[20 June 2005]
The Essential Pete Seeger is perfect: perfect for people who are comfortable with abdicating the freedom of determining what is or isn’t essential for themselves. You don’t distill one of Mom’s freshly baked apple pies down to a fat-free cookie and call it “‘essential’ apple pie.” The reason is not because the cookie isn’t delicious, but because the word “essential” connotes “this is all you need.” And as undeniable as the music on The Essential Pete Seeger is, suggesting 15 songs on a single disc is definitive for a life as multi-faceted and enduring as Seeger’s is ludicrous. As a friend of mine just pointed out, Kenny Loggins’ Essential collection is a two-disc marathon! Surely, more could have been done with this project.
Granted, it’s a much different world from when Seeger recorded “Goodnight Irene” with the Weavers in 1950. Every facet of American life has accelerated to the point where this kind of reduction feels completely warranted and even desirable. Who’s got the time anymore? If you’re jonesing for canonized, pivotal American folk music and you want it hot and fast, this collection is definitely where it’s at. But is that really what you want? If there are actually people out there jonesing for iconic folk music, aren’t they also the kind of people who tend to avoid cursory overviews of important artists? Wouldn’t they already have definitive versions of “This Land Is Your Land”, “If I Had a Hammer”, and “Where Have All the Flowers Gone?”?
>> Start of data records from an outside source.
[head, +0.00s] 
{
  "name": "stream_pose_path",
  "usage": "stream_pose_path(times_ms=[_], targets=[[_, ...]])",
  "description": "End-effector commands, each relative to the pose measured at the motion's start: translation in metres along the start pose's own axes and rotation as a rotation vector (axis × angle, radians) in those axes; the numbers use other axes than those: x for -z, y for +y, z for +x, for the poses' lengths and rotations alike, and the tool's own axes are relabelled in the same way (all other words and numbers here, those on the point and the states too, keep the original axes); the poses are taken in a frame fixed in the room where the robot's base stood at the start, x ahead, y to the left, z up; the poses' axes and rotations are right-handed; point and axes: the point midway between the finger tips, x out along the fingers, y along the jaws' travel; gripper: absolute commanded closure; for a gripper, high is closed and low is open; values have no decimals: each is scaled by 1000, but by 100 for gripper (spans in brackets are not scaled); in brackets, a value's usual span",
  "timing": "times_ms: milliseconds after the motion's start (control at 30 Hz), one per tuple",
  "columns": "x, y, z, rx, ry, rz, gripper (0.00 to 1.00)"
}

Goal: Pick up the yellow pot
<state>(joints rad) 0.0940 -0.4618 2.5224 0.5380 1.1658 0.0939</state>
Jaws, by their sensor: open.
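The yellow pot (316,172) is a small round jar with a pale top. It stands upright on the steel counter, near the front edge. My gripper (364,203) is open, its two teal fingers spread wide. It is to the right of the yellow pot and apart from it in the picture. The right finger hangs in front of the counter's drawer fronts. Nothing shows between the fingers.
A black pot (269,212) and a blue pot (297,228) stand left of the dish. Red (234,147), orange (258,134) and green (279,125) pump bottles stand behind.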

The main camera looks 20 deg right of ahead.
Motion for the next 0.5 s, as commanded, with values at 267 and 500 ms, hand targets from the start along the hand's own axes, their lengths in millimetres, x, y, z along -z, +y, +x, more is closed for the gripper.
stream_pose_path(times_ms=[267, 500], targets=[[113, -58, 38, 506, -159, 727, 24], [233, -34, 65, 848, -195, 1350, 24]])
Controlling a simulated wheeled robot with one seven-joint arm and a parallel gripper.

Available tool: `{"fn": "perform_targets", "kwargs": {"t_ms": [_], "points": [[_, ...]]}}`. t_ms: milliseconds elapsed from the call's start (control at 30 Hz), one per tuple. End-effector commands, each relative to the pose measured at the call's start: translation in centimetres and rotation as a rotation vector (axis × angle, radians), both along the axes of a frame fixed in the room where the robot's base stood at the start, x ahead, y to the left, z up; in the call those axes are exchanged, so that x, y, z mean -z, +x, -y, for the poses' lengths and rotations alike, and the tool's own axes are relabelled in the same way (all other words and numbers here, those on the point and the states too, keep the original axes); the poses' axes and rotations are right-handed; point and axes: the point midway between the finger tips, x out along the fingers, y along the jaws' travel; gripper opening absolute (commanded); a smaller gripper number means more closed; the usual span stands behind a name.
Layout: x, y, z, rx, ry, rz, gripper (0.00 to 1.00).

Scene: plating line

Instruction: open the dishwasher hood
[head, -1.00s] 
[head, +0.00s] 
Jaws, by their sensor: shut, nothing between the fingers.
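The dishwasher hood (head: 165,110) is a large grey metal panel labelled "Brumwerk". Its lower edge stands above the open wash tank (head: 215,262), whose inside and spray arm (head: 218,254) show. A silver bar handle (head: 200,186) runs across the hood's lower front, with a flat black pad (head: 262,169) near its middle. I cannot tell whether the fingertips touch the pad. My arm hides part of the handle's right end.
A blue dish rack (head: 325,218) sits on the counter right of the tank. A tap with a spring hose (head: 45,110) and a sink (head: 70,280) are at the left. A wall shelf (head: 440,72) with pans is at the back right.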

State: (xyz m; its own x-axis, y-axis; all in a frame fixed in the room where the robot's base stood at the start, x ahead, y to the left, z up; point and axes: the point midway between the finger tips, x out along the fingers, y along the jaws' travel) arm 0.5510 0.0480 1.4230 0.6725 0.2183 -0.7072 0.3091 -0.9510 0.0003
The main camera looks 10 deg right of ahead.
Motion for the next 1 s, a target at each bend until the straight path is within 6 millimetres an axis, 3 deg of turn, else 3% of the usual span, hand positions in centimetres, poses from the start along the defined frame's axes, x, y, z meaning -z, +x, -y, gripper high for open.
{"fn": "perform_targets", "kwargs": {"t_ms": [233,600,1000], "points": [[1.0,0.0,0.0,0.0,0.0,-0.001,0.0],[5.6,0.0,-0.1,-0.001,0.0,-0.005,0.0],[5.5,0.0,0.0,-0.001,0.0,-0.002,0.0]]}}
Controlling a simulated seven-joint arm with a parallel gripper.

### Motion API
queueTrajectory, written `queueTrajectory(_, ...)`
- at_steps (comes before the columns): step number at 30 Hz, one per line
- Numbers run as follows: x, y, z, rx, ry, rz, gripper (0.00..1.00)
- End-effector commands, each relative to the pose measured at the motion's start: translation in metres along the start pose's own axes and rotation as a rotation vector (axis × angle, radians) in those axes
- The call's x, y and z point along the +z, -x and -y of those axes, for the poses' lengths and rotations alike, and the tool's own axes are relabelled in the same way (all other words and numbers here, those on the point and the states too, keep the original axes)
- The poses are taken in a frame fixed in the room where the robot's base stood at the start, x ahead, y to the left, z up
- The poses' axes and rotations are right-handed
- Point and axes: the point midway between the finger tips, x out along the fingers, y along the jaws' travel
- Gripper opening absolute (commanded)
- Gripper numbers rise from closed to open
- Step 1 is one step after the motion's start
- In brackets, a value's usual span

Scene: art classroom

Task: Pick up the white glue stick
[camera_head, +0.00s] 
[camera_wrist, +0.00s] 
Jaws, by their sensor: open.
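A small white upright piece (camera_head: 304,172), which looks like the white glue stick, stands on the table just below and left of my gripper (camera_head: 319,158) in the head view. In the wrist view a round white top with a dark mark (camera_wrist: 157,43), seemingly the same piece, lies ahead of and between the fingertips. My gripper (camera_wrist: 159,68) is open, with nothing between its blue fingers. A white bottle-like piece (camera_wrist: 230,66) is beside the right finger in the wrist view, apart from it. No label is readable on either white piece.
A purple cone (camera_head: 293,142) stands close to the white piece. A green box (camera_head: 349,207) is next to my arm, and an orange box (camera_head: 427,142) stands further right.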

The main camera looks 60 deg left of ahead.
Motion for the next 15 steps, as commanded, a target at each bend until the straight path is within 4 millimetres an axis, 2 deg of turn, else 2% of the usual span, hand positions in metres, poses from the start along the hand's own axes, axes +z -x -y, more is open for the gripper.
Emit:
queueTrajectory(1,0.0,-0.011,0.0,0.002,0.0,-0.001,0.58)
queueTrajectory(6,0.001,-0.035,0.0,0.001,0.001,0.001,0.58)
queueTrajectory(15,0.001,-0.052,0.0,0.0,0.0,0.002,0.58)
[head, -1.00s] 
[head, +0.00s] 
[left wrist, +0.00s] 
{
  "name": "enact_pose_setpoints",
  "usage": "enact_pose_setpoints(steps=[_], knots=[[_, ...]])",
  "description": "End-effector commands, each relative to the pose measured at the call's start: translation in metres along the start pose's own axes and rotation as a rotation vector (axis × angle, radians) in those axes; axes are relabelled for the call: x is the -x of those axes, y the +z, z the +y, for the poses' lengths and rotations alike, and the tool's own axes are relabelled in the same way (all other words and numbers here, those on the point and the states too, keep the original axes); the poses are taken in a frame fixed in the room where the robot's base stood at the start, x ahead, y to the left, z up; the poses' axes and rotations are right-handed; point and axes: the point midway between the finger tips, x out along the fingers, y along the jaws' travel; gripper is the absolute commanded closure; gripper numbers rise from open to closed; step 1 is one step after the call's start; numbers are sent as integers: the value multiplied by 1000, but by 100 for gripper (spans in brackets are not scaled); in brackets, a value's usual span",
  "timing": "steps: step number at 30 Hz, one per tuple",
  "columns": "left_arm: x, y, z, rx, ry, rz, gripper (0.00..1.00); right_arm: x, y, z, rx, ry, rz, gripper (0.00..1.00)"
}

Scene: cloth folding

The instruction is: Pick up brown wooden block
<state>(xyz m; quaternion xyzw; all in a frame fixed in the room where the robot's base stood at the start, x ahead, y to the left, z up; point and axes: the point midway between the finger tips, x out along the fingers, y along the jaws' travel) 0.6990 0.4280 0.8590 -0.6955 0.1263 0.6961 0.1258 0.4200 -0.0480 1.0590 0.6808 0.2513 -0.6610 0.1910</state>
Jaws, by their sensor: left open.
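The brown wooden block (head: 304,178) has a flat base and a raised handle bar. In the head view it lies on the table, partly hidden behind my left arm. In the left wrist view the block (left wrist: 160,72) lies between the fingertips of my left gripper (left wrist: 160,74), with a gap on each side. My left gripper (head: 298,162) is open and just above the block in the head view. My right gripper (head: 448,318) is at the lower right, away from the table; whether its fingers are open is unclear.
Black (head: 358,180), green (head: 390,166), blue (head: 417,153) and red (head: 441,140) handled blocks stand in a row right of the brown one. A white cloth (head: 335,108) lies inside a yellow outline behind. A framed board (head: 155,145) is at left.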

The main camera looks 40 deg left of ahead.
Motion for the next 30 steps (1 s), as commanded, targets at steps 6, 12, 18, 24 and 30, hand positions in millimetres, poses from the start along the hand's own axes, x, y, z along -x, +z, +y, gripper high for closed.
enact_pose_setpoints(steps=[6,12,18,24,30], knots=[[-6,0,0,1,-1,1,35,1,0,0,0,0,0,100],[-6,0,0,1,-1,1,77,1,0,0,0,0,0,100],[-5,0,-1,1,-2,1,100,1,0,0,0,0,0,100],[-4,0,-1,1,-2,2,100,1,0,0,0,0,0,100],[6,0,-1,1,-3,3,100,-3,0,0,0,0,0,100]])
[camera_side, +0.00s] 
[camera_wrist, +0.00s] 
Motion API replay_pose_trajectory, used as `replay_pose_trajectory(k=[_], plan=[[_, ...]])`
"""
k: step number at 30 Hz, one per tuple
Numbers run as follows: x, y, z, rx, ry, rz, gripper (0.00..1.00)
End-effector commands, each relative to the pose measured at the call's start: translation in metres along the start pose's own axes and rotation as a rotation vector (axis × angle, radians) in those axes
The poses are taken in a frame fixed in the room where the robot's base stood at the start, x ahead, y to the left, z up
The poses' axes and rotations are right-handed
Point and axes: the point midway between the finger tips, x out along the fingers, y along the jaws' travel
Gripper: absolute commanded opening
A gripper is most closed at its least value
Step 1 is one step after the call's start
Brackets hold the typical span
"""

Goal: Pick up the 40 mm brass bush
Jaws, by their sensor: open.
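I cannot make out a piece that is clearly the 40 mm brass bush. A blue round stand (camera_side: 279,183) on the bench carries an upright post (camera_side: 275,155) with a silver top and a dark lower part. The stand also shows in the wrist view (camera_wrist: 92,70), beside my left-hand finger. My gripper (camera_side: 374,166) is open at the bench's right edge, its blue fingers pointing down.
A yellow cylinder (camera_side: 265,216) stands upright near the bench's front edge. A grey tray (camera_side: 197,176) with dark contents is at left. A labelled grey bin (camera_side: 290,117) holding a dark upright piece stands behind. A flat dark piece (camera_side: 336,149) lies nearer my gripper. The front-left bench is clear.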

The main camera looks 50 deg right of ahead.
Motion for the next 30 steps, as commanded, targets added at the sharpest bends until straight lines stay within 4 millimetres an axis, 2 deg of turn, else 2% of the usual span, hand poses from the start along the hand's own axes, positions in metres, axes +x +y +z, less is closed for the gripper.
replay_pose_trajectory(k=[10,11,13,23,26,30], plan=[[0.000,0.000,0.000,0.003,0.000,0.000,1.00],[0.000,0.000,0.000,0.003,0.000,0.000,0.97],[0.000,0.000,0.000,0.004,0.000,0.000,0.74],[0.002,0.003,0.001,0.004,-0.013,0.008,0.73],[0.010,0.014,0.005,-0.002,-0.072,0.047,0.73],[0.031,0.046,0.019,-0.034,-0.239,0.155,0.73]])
Even the liner notes are of the pithy, VH-1 flashback variety. A collection of endorsements and testimonials features everyone from Joan Baez and Billy Bragg to the Dropkick Murphys’ Ken Casey. They’re nice enough, as are Dave Marsh’s brief opening notes, but they also feel essential-ized, extracted from larger conversations and debates that would prove more insightful and rewarded if presented in full. Maybe it’s a lure, giving you just enough of a tease to make you think, “I really should investigate his catalog further.” And thank heavens if it does. To be fair, Legacy’s website does offer a good deal of his in-print Columbia catalog for very affordable prices. But the disc itself is presented in such a way to make think that all the messy work of exploration and immersion has been done for you, and now you need look no further. Each selection seems to put a cap on a different mood and style. The Guthrie-inspired 1941 Almanac Singers’ recording of “Talking Union” showcases his radical and humane politics, while “Guantanamera” and “Wimoweh” represent his forays into world music and his work to bring it to the attention of U.S. audiences. And then there’s Seeger’s adaptation of passages from the Book of Ecclesiastes, “Turn! Turn! Turn! (To Everything There is a Season)”, made popular by the Byrds, but timeless and achingly good in any incarnation on the strength of Seeger’s music.
Each individual selection on its own merits full marks, and there are more nefarious schemes being plotted out in the world than repackaging and presenting Pete Seeger songs to a new audience. But one of the most gratifying aspects of the live-recorded selections like “Michael Row the Boat Ashore”, and “Little Boxes” is the audience participation and interaction, adults and children hanging on every word and note, laughing and singing along. As David Marsh writes, “If Pete Seeger had a plan, you could boil it down to this: Encourage more people to sing more songs. More people listening to one another. More people singing and saying things worth hearing.” Reconcile that with Sony’s big fat FBI anti-piracy stickers and protections that imply: keep it to yourself, don’t share it, stay in your houses. Yikes. If you really want to honor Seeger’s music, do the opposite. Learn it, sing it, spread it. Make it more than a time capsule or quick-fix summation; make it more than essential.